As I anticipated might happen (hence, the “if and when” proviso), today’s scheduled conversation never happened.
At 12:25 p.m. today, this e-mail from Melissa Parsoff, Dia’s director of communications, darkened my inbox:
I apologize for the short notice, but Philippe is tied up this afternoon and will not be able to speak today. I will be back in touch.
Given the successive publications on Tyler Green‘s Modern Art Notes blog, yesterday and today. of a letter deploring the sale written by Paul Winkler (who, as the Menil Collection’s former director, had partnered with Dia to create the Menil’s Twombly Gallery) and an even more forceful letter by Dia’s three founders (Fariha [formerly Philippa] de Menil Friedrich, Heiner Friedrich and Helen Winkler, Paul’s sister), I would have been pleasantly surprised if the interview had gone on as scheduled.
Paul Winkler deplored the sale as “an outrage” and “counter to the unique vision and spirit of Dia.”
The three founders blasted the disposal this way:
Any intention to put artwork up for sale from the original collection, using it as a money pouch to fund other projects, is a complete betrayal of trust toward some of the great artists of the 20th century. It is a betrayal of the Foundation itself, which was formed to gather and preserve these artists’ work, and it is a betrayal of trust toward the public to which the Foundation is beholden.
Contacted by me by phone after I received Vergne’s no-go notice, his assistant told me he was in back-to-back meetings all day. Even she hadn’t yet seen him.
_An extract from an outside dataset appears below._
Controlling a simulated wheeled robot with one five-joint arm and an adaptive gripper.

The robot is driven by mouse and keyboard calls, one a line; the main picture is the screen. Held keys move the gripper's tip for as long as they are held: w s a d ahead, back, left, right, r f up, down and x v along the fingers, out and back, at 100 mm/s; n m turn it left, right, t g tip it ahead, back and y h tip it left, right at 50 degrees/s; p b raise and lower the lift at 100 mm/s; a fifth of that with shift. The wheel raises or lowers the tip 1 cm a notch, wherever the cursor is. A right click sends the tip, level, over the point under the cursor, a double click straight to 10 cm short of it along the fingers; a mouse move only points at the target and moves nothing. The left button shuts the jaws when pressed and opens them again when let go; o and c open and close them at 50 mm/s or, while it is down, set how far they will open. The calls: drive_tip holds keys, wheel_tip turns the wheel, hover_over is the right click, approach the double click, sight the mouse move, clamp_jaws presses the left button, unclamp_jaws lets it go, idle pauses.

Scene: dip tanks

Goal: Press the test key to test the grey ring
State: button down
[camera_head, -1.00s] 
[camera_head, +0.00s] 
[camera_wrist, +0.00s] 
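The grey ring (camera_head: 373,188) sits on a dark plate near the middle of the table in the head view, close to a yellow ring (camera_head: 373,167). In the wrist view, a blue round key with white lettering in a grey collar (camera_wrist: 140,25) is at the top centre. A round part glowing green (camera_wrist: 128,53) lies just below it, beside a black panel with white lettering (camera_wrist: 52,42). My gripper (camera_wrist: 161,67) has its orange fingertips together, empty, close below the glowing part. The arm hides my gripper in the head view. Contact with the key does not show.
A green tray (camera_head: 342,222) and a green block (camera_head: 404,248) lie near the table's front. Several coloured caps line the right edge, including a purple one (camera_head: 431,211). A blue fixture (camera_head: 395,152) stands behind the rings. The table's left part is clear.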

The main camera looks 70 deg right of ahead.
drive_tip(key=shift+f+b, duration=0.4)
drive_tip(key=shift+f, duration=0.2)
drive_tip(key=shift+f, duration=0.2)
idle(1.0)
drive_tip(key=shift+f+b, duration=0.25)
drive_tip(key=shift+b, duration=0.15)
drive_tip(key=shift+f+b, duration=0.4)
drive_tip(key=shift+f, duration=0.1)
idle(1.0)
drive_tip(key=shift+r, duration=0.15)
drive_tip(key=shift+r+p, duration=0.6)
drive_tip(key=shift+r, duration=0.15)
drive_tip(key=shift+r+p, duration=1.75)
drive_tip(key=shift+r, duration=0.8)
I suspect at least some of those meetings involve damage control, at the very least, or (we can only hope) a reversal of the ill-considered plan to cast off works from Dia’s core collection (including some of indisputable importance, as I detailed in my top-linked second post about these disposals).
A savvy, diplomatic director would surely have anticipated the founders’ reactions and done them the courtesy of consulting them in advance. If Vergne, in fact, did so, then he should have thought more than twice about going ahead with a sale that was almost certain to backfire, harming Dia’s reputation and its future ability to garner support from donors and artists alike, at a time with the foundation is hoping to raise funds and build its collection for a new facility in New York City’s Chelsea neighborhood, to complement its cavernous digs in Beacon, NY.